Oregon Activists Want to Decriminalize all Drugs
Hold on to your hats kids, Oregon could soon become a whole lot crazier than it already is.
Last week, drug reform activists in the state have started collecting signatures to get a measure to decriminalize minor possession of all drugs onto the ballots.
The proposed measure called the “Drug Addiction Treatment and Recovery Act,” or Initiative Petition 44 (IP44), was created to “establish a more humane and effective approach to drugs,” according to Marijuana Moment.
As of last Friday, the campaign has already collected 48,471 signatures out of the 112,020 needed to get it onto the ballots.
Under the proposal, Oregon would also vastly expand the number of addiction treatment centers.
In addition, transitional housing for addicts and drug education and outreach are also part of the proposal.
To solve the funding issue, the advocates suggest using Oregon’s unused legal cannabis sales tax revenue.
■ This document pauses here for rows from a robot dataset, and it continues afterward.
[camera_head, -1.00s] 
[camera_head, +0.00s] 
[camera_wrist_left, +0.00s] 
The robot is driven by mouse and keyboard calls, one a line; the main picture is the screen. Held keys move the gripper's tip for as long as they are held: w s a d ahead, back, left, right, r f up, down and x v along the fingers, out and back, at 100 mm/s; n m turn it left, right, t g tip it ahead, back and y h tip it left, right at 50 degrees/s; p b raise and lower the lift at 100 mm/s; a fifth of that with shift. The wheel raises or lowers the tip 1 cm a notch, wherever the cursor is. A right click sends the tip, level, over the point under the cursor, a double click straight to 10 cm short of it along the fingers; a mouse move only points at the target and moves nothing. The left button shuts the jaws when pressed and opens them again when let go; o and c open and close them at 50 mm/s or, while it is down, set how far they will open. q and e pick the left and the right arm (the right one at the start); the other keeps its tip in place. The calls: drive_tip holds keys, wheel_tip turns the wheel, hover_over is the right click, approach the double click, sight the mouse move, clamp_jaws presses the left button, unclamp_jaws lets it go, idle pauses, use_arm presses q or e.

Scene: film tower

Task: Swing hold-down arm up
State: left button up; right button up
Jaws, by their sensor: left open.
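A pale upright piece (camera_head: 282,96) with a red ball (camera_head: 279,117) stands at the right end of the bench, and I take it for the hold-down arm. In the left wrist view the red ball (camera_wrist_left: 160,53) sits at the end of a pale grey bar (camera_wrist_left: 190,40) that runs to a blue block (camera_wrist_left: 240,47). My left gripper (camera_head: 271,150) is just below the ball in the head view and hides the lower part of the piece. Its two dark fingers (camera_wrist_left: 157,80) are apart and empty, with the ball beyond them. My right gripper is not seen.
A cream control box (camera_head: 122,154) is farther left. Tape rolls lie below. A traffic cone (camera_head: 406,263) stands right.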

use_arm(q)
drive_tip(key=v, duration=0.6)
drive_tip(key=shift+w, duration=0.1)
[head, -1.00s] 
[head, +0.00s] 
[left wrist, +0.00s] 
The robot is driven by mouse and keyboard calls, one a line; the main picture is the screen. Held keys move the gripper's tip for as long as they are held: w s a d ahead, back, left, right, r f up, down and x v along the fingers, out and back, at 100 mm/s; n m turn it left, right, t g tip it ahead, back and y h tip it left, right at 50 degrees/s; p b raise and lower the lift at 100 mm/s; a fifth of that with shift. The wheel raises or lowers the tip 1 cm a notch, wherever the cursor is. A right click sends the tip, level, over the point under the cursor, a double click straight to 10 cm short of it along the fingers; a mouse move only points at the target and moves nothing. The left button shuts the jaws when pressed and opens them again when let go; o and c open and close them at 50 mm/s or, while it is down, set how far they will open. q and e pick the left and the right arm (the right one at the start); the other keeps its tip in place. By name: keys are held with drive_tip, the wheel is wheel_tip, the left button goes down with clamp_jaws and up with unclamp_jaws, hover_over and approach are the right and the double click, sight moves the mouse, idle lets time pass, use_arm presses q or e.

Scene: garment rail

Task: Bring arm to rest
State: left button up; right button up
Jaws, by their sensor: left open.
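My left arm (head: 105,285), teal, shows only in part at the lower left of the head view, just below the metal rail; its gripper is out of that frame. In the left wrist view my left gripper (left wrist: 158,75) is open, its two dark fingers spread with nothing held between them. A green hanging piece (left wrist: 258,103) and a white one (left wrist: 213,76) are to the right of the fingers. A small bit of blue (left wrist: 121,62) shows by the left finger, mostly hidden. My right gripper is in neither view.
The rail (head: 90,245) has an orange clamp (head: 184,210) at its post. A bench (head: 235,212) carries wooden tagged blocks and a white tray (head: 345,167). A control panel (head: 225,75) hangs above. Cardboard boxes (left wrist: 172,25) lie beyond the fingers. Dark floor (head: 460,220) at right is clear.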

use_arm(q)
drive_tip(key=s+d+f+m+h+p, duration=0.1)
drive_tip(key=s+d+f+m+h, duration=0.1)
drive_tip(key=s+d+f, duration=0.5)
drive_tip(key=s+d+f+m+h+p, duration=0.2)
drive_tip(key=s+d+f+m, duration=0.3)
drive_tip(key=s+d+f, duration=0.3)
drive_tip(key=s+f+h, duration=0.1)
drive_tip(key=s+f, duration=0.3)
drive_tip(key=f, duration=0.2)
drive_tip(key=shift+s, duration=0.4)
All green tax revenue over $45 million per year would go towards funding the plan.
Oregon is notoriously bad at providing drug addiction treatment for the people who need it most. IP44 would increase the state’s funding for substance abuse control and prevention by almost 400%, the campaign explains.
The proposal also looks to decriminalize personal use amounts of all drugs. The campaign’s authors stress that this would not mean legalizing drugs, but to reduce criminal charges for users.
Felony charges for manufacturing or selling illegal drugs would remain in effect as well as all current laws against driving under the influence of drugs and other drug-related crimes.
Under IP44, anyone caught with small amounts of drugs would be handed a civil fine of up to $100 and no jail time. Currently, that same person would receive a misdemeanor charge.
According to the campaign, 8,600 Oregonians, are arrested for drugs every year — in other words, one every hour.
As in other states, enforcing drug prohibition laws wastes a lot of valuable time and resources of law enforcement, which could be better used to tackle violent crimes.